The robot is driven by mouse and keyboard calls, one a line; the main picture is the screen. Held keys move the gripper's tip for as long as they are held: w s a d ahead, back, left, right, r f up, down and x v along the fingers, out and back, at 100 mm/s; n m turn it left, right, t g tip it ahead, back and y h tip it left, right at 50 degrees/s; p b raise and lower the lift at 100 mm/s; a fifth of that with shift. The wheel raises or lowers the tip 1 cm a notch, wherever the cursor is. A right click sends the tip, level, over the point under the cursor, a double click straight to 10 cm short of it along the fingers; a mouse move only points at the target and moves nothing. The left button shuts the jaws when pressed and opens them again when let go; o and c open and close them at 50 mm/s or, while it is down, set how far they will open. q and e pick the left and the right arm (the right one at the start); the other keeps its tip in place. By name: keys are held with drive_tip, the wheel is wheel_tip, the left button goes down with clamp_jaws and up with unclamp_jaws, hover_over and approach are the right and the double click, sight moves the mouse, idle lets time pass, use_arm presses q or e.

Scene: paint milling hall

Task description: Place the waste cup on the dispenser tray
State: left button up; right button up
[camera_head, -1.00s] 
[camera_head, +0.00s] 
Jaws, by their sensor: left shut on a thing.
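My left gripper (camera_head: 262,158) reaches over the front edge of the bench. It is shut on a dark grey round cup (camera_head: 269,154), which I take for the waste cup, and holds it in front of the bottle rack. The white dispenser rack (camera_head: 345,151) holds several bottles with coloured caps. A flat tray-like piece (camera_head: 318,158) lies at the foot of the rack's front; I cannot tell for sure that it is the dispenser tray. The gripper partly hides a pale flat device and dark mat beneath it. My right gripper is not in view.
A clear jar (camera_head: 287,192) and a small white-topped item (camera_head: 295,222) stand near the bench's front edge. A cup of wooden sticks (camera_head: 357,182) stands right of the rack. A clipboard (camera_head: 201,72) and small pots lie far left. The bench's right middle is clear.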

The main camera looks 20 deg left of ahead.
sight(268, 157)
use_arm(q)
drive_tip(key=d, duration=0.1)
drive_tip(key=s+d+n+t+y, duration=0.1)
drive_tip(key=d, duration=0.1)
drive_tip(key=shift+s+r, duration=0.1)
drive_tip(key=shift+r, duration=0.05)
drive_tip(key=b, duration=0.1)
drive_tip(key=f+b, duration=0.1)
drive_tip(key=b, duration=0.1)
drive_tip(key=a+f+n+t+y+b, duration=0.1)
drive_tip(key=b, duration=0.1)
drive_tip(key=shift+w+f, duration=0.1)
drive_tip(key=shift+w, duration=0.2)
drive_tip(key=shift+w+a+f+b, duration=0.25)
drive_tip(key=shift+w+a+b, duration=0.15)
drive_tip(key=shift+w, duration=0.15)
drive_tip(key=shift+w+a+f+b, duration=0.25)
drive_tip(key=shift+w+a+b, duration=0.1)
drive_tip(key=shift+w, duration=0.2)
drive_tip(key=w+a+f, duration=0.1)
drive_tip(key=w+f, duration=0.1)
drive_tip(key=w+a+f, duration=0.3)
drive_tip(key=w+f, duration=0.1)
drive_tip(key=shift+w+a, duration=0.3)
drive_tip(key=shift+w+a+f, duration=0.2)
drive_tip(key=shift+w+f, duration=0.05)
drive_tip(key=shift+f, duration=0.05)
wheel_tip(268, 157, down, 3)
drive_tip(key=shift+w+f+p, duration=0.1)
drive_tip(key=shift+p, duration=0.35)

________________________________________

_Task prompt:_
From the listing above, reproduce all the lines exactly.

_Task response:_
The robot is driven by mouse and keyboard calls, one a line; the main picture is the screen. Held keys move the gripper's tip for as long as they are held: w s a d ahead, back, left, right, r f up, down and x v along the fingers, out and back, at 100 mm/s; n m turn it left, right, t g tip it ahead, back and y h tip it left, right at 50 degrees/s; p b raise and lower the lift at 100 mm/s; a fifth of that with shift. The wheel raises or lowers the tip 1 cm a notch, wherever the cursor is. A right click sends the tip, level, over the point under the cursor, a double click straight to 10 cm short of it along the fingers; a mouse move only points at the target and moves nothing. The left button shuts the jaws when pressed and opens them again when let go; o and c open and close them at 50 mm/s or, while it is down, set how far they will open. q and e pick the left and the right arm (the right one at the start); the other keeps its tip in place. By name: keys are held with drive_tip, the wheel is wheel_tip, the left button goes down with clamp_jaws and up with unclamp_jaws, hover_over and approach are the right and the double click, sight moves the mouse, idle lets time pass, use_arm presses q or e.

Scene: paint milling hall

Task description: Place the waste cup on the dispenser tray
State: left button up; right button up
[camera_head, -1.00s] 
[camera_head, +0.00s] 
Jaws, by their sensor: left shut on a thing.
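My left gripper (camera_head: 262,158) reaches over the front edge of the bench. It is shut on a dark grey round cup (camera_head: 269,154), which I take for the waste cup, and holds it in front of the bottle rack. The white dispenser rack (camera_head: 345,151) holds several bottles with coloured caps. A flat tray-like piece (camera_head: 318,158) lies at the foot of the rack's front; I cannot tell for sure that it is the dispenser tray. The gripper partly hides a pale flat device and dark mat beneath it. My right gripper is not in view.
A clear jar (camera_head: 287,192) and a small white-topped item (camera_head: 295,222) stand near the bench's front edge. A cup of wooden sticks (camera_head: 357,182) stands right of the rack. A clipboard (camera_head: 201,72) and small pots lie far left. The bench's right middle is clear.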

The main camera looks 20 deg left of ahead.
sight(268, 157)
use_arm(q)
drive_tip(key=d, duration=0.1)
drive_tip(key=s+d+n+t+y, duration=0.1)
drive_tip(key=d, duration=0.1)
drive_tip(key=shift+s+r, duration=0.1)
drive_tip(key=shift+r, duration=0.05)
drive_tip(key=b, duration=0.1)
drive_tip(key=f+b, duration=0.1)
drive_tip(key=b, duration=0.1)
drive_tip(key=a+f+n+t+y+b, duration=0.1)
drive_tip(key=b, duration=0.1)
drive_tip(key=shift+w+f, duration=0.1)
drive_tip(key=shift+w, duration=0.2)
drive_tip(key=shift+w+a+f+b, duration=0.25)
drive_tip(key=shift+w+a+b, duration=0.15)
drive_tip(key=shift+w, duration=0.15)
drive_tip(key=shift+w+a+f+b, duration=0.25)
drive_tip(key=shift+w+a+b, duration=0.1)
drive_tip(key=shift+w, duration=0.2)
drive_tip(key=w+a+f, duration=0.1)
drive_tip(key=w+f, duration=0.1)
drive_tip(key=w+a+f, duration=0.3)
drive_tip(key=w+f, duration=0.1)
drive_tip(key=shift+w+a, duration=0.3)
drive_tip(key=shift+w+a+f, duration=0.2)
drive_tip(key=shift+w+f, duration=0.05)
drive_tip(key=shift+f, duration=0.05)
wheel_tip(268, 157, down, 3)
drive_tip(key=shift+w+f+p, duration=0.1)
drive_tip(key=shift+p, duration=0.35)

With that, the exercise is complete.